Being outside in parks and wilderness and enjoying natural resources is a way of life for us all in King County. However, with a projected King County population increase of 1 million residents by 2040 and pressures of development, we need greater investment in preserving farmland for local food production, in saving forests, open space, rivers and wetlands for outdoor recreational opportunities, and in conserving fish and wildlife.
For nearly half a century, the historic Weyerhaeuser campus has been a keystone of our state’s economy and is nationally recognized for its landscape and architectural design that melds its buildings with the surrounding rich natural environment.
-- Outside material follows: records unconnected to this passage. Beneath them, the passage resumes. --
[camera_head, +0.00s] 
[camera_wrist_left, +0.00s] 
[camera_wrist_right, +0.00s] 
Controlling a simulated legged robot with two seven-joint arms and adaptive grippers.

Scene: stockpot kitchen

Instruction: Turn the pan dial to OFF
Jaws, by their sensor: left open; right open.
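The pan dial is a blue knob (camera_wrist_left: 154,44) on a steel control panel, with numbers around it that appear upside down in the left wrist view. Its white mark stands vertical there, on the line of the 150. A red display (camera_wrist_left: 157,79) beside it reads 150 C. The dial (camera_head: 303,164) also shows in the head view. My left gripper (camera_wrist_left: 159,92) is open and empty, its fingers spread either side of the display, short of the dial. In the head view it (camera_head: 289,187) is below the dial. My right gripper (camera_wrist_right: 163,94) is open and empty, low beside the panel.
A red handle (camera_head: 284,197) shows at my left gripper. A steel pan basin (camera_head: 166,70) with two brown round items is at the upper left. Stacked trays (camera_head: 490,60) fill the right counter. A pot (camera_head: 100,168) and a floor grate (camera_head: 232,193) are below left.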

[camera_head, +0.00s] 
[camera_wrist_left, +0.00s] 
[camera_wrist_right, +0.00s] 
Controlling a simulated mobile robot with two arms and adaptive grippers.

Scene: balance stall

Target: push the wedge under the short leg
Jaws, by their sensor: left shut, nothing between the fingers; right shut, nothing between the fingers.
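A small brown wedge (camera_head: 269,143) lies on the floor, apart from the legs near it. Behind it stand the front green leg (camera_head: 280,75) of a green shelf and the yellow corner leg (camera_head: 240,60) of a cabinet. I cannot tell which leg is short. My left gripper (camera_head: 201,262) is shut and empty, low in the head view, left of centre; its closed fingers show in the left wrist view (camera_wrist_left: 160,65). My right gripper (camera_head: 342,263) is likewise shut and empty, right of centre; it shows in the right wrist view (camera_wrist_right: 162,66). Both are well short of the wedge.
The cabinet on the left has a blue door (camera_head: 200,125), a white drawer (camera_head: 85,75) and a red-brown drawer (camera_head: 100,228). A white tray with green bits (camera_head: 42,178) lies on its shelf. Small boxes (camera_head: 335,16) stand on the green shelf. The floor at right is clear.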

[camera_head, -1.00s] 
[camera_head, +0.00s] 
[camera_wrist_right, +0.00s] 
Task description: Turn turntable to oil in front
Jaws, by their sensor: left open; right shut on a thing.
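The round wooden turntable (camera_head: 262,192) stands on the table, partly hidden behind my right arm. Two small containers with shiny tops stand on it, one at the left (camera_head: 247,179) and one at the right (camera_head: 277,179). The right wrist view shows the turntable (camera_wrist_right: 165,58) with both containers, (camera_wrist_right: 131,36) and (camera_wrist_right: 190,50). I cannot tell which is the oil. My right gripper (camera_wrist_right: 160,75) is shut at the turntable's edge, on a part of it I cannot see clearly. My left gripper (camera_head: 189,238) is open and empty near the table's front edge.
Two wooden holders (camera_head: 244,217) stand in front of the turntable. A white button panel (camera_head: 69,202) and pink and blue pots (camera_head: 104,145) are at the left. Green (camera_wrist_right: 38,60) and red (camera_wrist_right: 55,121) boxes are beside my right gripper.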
With over 300 acres of forest and meadow, a healthy lake that is the headwaters of the Hylebos and public access to over seven miles of trails, not to mention the world-renowned Rhododendron Botanical Species Garden and Pacific Bonsai Museum, the campus is a regional natural gem that has provided millions of people a nearby outdoor wonderland to enjoy.
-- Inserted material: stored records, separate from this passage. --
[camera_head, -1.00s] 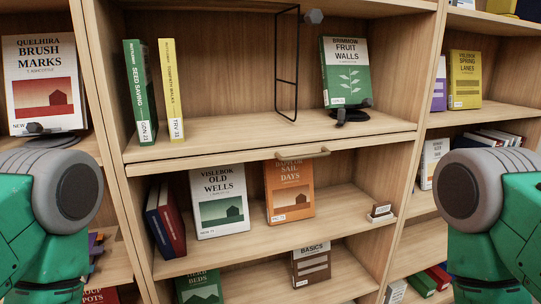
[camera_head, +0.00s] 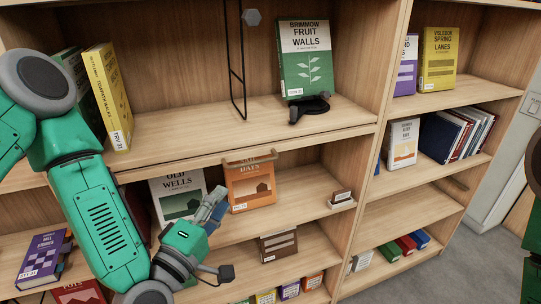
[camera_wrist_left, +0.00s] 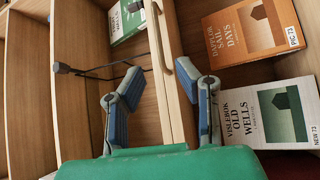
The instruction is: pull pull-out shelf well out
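The pull-out shelf (camera_head: 155,169) is a thin wooden board directly under the fixed shelf of the bookcase, with a bar handle (camera_head: 250,159) on its front edge. It looks pushed in. In the left wrist view the handle (camera_wrist_left: 187,78) lies ahead, on the shelf's edge. My left gripper (camera_head: 216,206) is below and left of the handle in the head view, apart from it. In the left wrist view its two fingers (camera_wrist_left: 170,80) are spread, with nothing held; the shelf edge runs between them in the picture. My right gripper is out of view.
Below the handle stand an orange book (camera_head: 250,188) and the white Old Wells book (camera_head: 177,194), partly behind my left arm. Above are a green book (camera_head: 306,60) on a stand, a yellow book (camera_head: 108,93) and a black wire frame (camera_head: 237,60). Floor shows at right.

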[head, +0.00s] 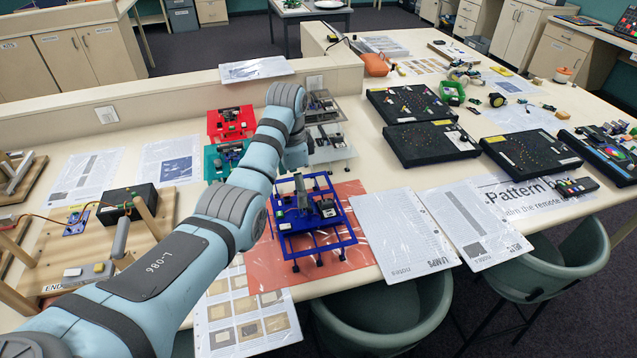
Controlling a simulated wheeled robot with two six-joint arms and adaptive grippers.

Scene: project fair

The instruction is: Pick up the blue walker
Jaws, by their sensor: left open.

The new campus owner’s current plan is to build large scale warehouse and distribution facilities — clear cutting about half of the campus’s healthy forest. With development and new tenants, access to the seven miles of forest and lakeside trails could be lost.
Approval of the King County Land Conservation Initiative could change that.
Weyerhaeuser campus open space is one of “the saves” identified in the county-led Land Conservation Initiative, as the city of Federal Way has designated the campus as a high-conservation land that needs to be protected.
Conservation of the campus property will not only preserve the longest undeveloped lakeshore in South King County, but also will provide an accessible gateway to nature experiences, walkable trails and refreshment from the rat race for the increasing number of people living in Federal Way and surrounding area’s high-density urban cores.
The proposed Land Conservation Initiative is a proactive effort to conserve and protect 65,000 acres of high conservation lands throughout King County over the next 30 years, before it’s too late.
Let King County Councilman Pete von Reichbauer and King County Executive Dow Constantine know that you support the Land Conservation Initiative. Let them know that King County’s high-conservation areas like the historic Weyerhaeuser campus are critical to our health and quality of life and to our economy. Tell them we need them behind this powerful initiative. Help make a legacy impact on our quality of life — not only for yourself, but for your children, your grandchildren and your community.